Yokaren is the shortened name for the Japanese Naval Preparatory Flight Training Program started in 1930. About 80 percent of the graduates of the Yokaren died in battle [1], with many of these being in suicide attack operations undertaken between October 1944 and August 1945. Starting in 1943, the Navy drastically increased the number of Yokaren entrants, and most of these young men were still in training at the end of the war.

The main Yokaren Museum is located near the former Tsuchiura Air Base in Ibaraki Prefecture to the northeast of Tōkyō. Kiichi Kawano, who entered the Yokaren in 1942 and become a member of the kamikaze corps near the end of the war, visited the main Yokaren Museum in 1970, and he felt then he would like to make available information on the Yokaren to the people of Kyūshū (southernmost main island of Japan) who could not easily travel to the main Yokaren Museum (Ōita-ken Yūhikai 1995, 74, 201). In 1988, Kawano opened a small museum in the basement of his home not to glorify the war but rather so that such a tragic war will never happen again where young men in their late teens had to die for their country and families (Ōita Gōdō Shinbun 1988).

Yokaren Museum in Ōita City displays photos of Yokaren-trained men who died in kamikaze attacks. The museum director personally knew these men when he served in the Navy [2]. Although the exhibit room has several photos about the history of the kamikaze attacks, such as the first kamikaze squad getting flight instructions, no historical summaries are provided. The room displays copies of several last letters written by kamikaze pilots, and there is a small Buddhist altar in memory of the Yokaren men who died in the war. Visitors can browse an extensive library about World War II, including many books about kamikaze operations.

Entrance to Museum in
Basement of Director's Home 

 
About eighty percent of the items on display have been donated to the museum, and the others come from Kawano's personal collection, many of which he has purchased after the museum opened in 1988 [2]. The museum displays two wooden bats used in the Navy by leaders and instructors to inflict physical punishment on subordinates. Each bat resembles a baseball bat but it is a little longer and has a uniform thickness. The exhibit room has six enlarged photos of Vice Admiral Ugaki when he departed from Ōita Air Base as he personally led the final kamikaze attack in the late afternoon of the same day the Emperor announced Japan's surrender at noon. The museum has a wide variety of other wartime items, including plane and ship models, uniforms, and hachimaki (headbands).

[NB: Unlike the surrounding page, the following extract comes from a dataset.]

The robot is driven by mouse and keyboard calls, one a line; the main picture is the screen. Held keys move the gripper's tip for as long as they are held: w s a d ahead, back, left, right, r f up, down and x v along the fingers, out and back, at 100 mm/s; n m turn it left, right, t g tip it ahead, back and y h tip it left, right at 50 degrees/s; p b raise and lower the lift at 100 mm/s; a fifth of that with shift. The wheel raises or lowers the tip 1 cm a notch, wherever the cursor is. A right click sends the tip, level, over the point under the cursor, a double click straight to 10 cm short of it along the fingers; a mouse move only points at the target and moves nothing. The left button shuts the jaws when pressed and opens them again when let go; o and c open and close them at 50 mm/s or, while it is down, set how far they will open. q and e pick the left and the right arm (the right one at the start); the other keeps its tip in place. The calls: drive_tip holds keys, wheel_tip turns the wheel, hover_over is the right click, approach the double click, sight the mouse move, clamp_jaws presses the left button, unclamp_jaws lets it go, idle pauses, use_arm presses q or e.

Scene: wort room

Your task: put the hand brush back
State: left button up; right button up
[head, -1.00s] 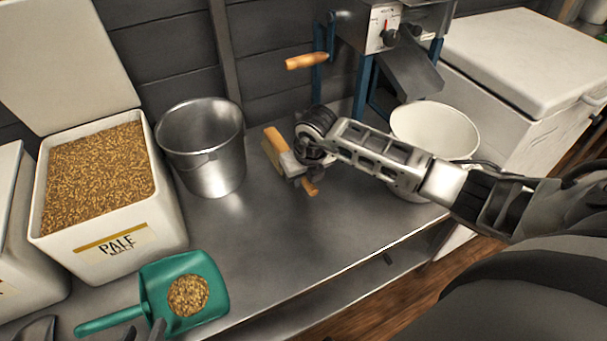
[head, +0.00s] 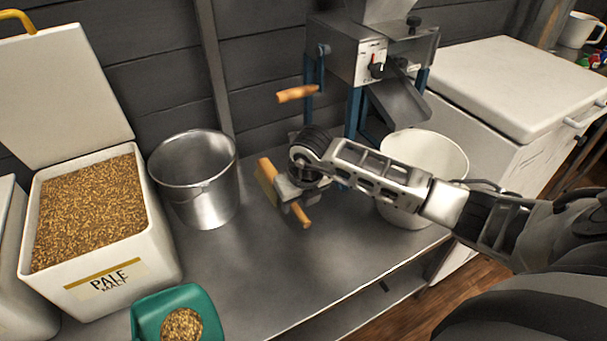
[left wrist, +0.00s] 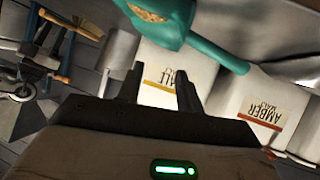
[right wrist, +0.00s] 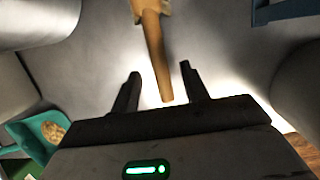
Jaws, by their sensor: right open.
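The hand brush (head: 265,173) lies on the steel bench in the head view, its wooden handle (head: 301,215) pointing toward the front. My right gripper (head: 291,190) is over its middle and hides part of it. In the right wrist view, the wooden handle (right wrist: 152,45) reaches down between the two parted fingers of the right gripper (right wrist: 157,80), with a gap on each side. My left gripper (left wrist: 157,88) is open and empty in the left wrist view, and is out of the head view.
A steel bucket (head: 198,195) stands left of the brush. The grain mill (head: 365,65) with its wooden crank handle is behind, and a white bowl (head: 440,155) is right, partly behind my arm. A pale malt bin (head: 120,265) and green scoop (head: 188,297) are at left. Bench front is clear.

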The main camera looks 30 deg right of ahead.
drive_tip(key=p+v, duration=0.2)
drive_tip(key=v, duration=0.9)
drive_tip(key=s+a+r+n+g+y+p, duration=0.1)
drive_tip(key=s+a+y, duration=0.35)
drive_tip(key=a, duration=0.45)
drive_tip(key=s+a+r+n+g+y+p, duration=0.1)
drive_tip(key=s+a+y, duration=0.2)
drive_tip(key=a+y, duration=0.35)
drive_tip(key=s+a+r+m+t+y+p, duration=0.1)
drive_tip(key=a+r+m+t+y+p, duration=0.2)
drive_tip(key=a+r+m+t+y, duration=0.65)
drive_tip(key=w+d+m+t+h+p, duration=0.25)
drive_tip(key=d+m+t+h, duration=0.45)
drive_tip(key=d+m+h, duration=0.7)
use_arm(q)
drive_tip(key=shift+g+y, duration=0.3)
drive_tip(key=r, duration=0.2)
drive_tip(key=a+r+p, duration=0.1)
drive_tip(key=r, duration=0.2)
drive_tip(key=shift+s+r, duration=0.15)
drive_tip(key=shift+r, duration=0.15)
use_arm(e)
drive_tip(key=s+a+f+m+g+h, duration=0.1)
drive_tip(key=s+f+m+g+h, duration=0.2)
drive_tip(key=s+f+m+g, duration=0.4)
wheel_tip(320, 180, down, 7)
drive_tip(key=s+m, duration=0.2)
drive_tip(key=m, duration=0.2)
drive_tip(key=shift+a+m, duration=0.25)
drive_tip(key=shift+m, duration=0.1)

The museum can be reached by a ten-minute walk from the central Ōita City train station. About a thousand people visit the museum each year, and Kawano gives talks to children who occasionally visit as part of their peace studies in sixth grade or junior high school. The museum sells a 379-page book with essays and wartime stories, including several about the kamikaze corps, written by men who took part in the Yokaren training. No information at the museum is available in English. Entrance is free.

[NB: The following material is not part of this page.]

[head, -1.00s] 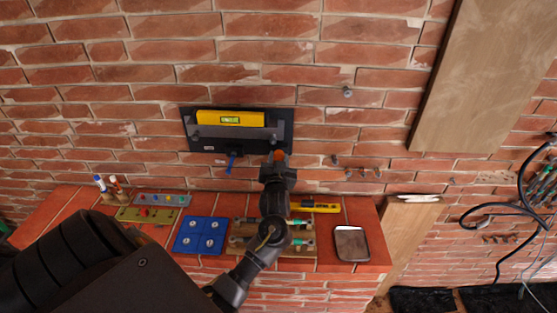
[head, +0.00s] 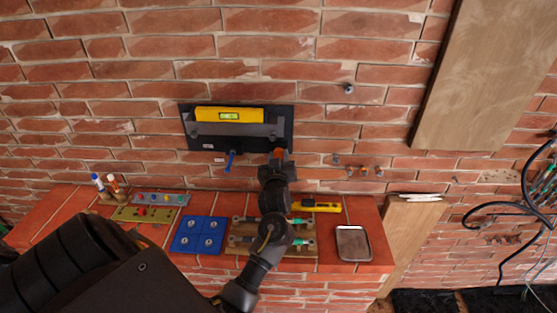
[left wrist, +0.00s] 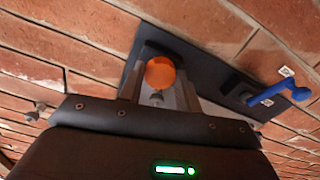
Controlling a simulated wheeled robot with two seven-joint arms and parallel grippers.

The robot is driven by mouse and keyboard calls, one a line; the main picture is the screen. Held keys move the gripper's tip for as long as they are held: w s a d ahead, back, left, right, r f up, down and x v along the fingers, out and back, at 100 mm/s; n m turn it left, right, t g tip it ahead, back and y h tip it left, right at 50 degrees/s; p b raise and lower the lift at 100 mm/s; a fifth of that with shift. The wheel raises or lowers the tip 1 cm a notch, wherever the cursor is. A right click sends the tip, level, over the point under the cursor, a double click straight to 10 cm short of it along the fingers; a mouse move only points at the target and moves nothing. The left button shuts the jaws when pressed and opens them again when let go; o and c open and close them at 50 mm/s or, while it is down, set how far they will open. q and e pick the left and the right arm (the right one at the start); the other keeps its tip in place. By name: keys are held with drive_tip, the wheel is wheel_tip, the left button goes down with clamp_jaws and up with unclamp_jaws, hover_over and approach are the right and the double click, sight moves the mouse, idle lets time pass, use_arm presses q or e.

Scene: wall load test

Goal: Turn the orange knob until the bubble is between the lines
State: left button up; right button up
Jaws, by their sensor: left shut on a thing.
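The orange knob (left wrist: 160,73) sits between my left gripper's fingers in the left wrist view. My left gripper (head: 277,155) is shut on it at the lower right of a dark wall plate (head: 284,118), covering most of the knob in the head view. A yellow spirit level (head: 205,114) lies along a grey bar on this plate and looks nearly level. Its green vial (head: 229,116) shows, but the bubble is too small to place against the lines. My right gripper is not in view.
A blue lever (head: 229,161) hangs below the plate, left of my gripper; it also shows in the left wrist view (left wrist: 278,92). Bolts (head: 364,170) stick out of the wall to the right.

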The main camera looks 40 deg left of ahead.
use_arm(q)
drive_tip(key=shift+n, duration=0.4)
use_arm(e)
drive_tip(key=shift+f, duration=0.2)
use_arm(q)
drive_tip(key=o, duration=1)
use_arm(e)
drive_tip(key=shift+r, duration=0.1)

This small museum run by an individual effectively uses the Internet to accomplish its goals. Kawano's son has created a museum web site with history and details of the Yokaren. The site also includes photos of museum exhibits, six last letters of kamikaze pilots, comments from museum visitors, and ten essays on wartime experiences written by men trained in the Yokaren. Visitors to the web site can also use a message board or send an e-mail to the museum with a question if an answer has not already been posted on the page for Frequently Asked Questions.

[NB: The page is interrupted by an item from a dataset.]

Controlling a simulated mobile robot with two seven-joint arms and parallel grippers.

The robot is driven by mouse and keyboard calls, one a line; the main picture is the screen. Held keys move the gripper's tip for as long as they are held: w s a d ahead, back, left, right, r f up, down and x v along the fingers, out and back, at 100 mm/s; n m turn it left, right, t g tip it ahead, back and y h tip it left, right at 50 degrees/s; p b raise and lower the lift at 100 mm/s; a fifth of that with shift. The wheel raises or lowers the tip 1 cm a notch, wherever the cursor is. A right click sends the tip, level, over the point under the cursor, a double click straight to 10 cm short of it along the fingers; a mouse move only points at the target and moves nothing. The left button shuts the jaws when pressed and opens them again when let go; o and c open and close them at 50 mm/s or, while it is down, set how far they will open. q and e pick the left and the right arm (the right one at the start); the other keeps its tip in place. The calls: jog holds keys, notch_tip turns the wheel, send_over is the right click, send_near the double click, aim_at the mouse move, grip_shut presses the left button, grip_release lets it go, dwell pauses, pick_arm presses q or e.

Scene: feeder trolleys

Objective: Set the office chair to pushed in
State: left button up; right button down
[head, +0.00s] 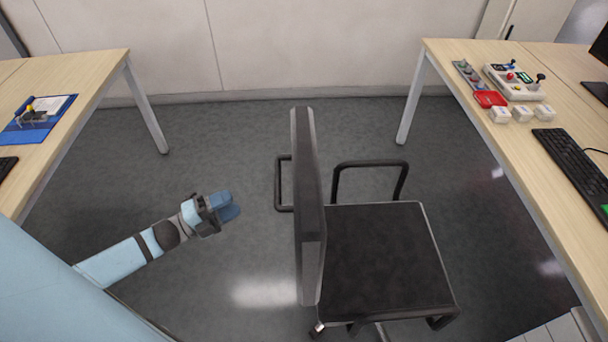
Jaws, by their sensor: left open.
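The office chair has a dark square seat (385,258) and an upright backrest (308,200) seen nearly edge-on. The seat points right, toward the right desk (470,115), and floor shows between the seat and that desk. A black loop handle (283,184) sticks out from the left side of the backrest, and a black armrest (369,165) stands at the seat's far side. My left gripper (232,206) is open and empty, left of the backrest and apart from it. My right gripper is not in view.
The right desk carries a control box (516,82), a red tray (490,99), white blocks (521,113) and a keyboard (574,155). The left desk (85,80) carries a blue clipboard (38,119). The floor between my left gripper and the chair is clear.

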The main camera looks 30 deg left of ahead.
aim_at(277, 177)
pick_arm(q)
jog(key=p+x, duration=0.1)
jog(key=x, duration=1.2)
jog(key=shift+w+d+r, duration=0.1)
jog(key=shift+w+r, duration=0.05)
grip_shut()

Date of Visit: June 25, 2004

Link

Yokaren Museum - Ōita City (Japanese)

Notes

1. From inscription on Yokaren Monument in Ami Town, Ibaraki Prefecture.

2. Based on interview with Kiichi Kawano, Director of Yokaren Museum in Ōita City.

Sources Cited

Ōita Gōdō Shinbun. 1988. "Nōmoa sensō" no akashi ni (Testimony to "no more war"). August 14.

Ōita-ken Yūhikai, ed. 1995. Yokaren no gunzō: Moto shōnen kōkūhei no kiroku (Yokaren group: Record of former Navy youth pilots). Ōita City: Kiichi Kawano.